Talk with Ahold CEO Cees van der Hoeven
His spending spree at the helm of the historic Dutch grocer since 1993 has catapulted the public limited company into the big league. Ahold now ranks as the world's number two retailer by sales after Wal-Mart.
Over the last decade, van der Hoeven has given our newspaper an interview virtually every year at head office in Zaandam, near Amsterdam. Each time Ahold has become an even more global, diversified and complex group. Few big retail bosses talk about doubling annual revenues and net earnings every five years, and still fewer actually achieve this.
However, a new note of caution has crept into van der Hoeven's fluent and cosmopolitan repartee recently, and Ahold's relentless pace of internationalisation has come to a sharp halt. We wanted to know why.
"We need some breathing space"
Mr van der Hoeven, in 2001 Ahold increased net sales by 29 per cent to €66.6bn, but why did net earnings stay flat at €1.1bn?
Results in 2001 were heavily impacted by exceptional charges, particularly as a consequence of the situation in Argentina. Obviously, the heavy load of exceptionals is not something to be proud of. However, a large part of this was caused by external circumstances and around 80 per cent is non-cash.
Despite this our underlying business continues to be very strong. If you exclude the exceptionals, we are proud that we have achieved record sales and earnings once again.
Net earnings before goodwill amortization and exceptional charges, including the impact of the Argentine Peso devaluation, were €1.5bn — an increase of 36.2 per cent on last year. This was probably the best result in the industry world-wide.
How worried are you about Casino's entry onto your home Dutch market via its participation in your largest rival, Laurus?
Casino is not exactly an unknown quantity for us as we have co-operated for many years in the past on a number of projects — in fact, I was even a board member. Casino will certainly have its hands full with its new Dutch partner, and we look forward to meeting them on our home market.
As regards Laurus, we are used to competing with their best fascias, Edah and Super De Boer, in the Netherlands. Our own Dutch banners Albert Heijn and C1000 are very well established on the Dutch market so we feel more than confident of meeting any challenge they may wish to make.
In the past, you have been conspicuously enthusiastic regarding international acquisitions. Why are you now sounding a note of caution?
There are three main reasons for this. Firstly, in the current economic situation, we consider that it is more important to focus on organic growth and profits than on acquisitions.
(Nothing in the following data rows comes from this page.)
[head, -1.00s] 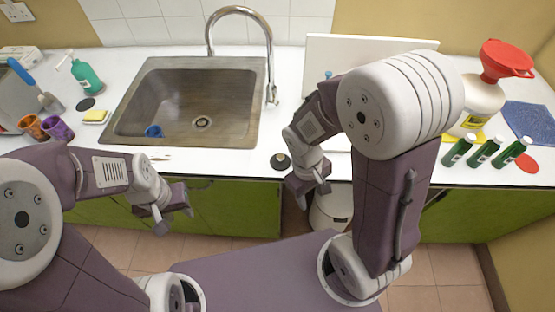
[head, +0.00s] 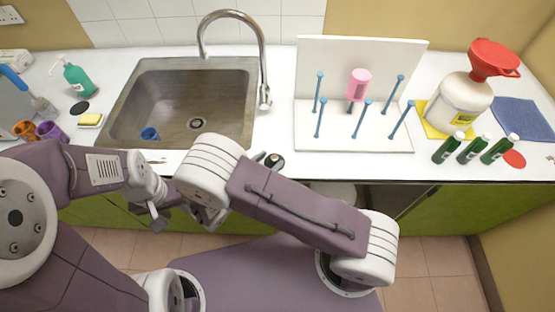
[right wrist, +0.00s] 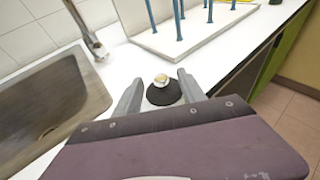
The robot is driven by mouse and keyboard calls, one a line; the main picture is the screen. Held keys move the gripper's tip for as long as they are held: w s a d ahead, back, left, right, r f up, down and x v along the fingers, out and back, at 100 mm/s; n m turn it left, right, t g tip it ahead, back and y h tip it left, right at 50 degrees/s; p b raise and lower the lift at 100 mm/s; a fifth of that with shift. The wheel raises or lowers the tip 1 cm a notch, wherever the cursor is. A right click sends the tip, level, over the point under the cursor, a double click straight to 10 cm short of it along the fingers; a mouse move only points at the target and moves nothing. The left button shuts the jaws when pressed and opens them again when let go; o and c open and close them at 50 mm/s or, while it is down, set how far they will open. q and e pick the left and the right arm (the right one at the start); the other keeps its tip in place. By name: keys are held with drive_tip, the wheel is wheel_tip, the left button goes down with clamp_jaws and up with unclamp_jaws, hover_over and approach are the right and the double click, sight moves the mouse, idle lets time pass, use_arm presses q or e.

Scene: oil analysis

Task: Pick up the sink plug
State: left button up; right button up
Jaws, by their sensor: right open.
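The sink plug (head: 274,160), a black disc with a pale knob on top, lies on the white counter near its front edge, right of the sink. In the right wrist view the plug (right wrist: 162,94) sits between the two grey fingers of my right gripper (right wrist: 160,78), which is open with one finger on each side. I cannot tell whether the fingers touch it. In the head view my right gripper is mostly hidden behind my right arm, its fingertips (head: 261,156) just left of the plug. My left gripper (head: 158,215) hangs in front of the counter, away from the plug.
The sink (head: 185,95) with its tap (head: 262,60) is to the left. A white drying rack (head: 360,140) with blue pegs and a pink cup (head: 359,82) stands behind the plug. Green bottles (head: 473,149) and a white jug (head: 458,103) are further right.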

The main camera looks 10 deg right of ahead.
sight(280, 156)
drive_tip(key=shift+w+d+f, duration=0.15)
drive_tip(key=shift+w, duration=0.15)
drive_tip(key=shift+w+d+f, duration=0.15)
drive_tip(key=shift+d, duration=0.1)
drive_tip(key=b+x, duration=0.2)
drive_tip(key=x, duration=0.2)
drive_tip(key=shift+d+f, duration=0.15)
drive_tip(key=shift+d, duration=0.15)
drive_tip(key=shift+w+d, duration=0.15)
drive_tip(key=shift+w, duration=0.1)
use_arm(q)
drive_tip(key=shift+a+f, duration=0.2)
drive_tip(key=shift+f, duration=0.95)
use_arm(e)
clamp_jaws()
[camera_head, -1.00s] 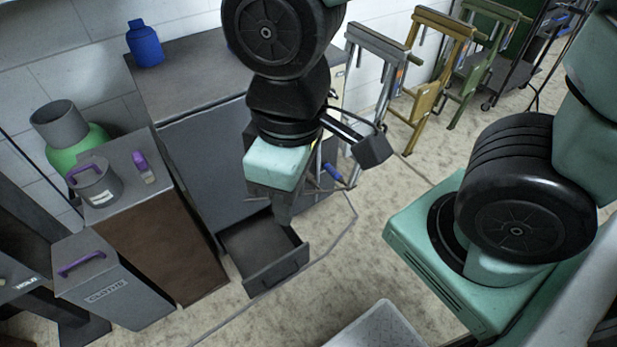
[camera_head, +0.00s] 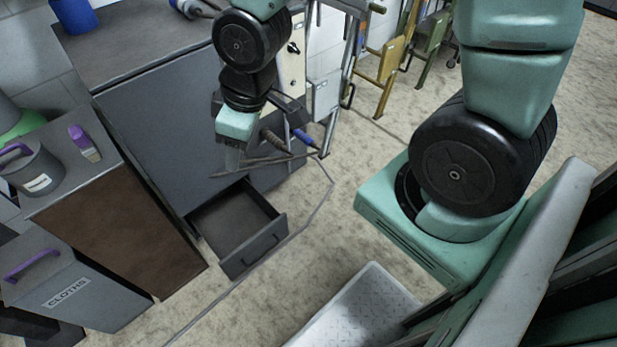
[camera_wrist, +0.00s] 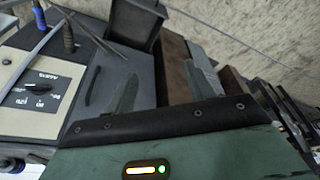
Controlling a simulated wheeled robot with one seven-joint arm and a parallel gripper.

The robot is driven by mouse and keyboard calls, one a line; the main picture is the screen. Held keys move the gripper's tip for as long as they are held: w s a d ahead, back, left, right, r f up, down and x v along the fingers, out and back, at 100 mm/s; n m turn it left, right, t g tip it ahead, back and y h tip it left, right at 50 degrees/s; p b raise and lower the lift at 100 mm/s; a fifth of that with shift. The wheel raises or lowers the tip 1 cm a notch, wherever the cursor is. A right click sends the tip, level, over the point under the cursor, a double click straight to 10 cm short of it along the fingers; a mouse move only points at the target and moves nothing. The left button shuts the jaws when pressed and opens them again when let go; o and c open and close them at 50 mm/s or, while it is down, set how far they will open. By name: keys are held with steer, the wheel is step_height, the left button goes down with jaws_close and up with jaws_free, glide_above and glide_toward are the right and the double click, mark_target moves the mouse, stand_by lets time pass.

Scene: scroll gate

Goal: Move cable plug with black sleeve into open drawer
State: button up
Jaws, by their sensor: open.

Organic growth and the occasional smaller acquisition will be financed from operating cash-flow.
Secondly, we have a tremendous amount of work to do in order to integrate recent acquisitions and need some breathing space. These include U.S. Food Service, our biggest acquisition ever, Bruno’s in the United States as well as a number of smaller acquisitions in Spain and Latin America.
Thirdly, you cannot go to financial markets too frequently with a call on funds; both with debt and equity you have to be careful. Having said this, I am convinced that international retail consolidation will continue to increase although it is difficult to guess the time scale.
If there was a proposition out there that we simply couldn’t ignore, then obviously we’d take a look at it, but I am not prepared to speculate and give you any names. There are certainly a number of CEOs in the trade who are convinced their company is worth considerably more than the market thinks.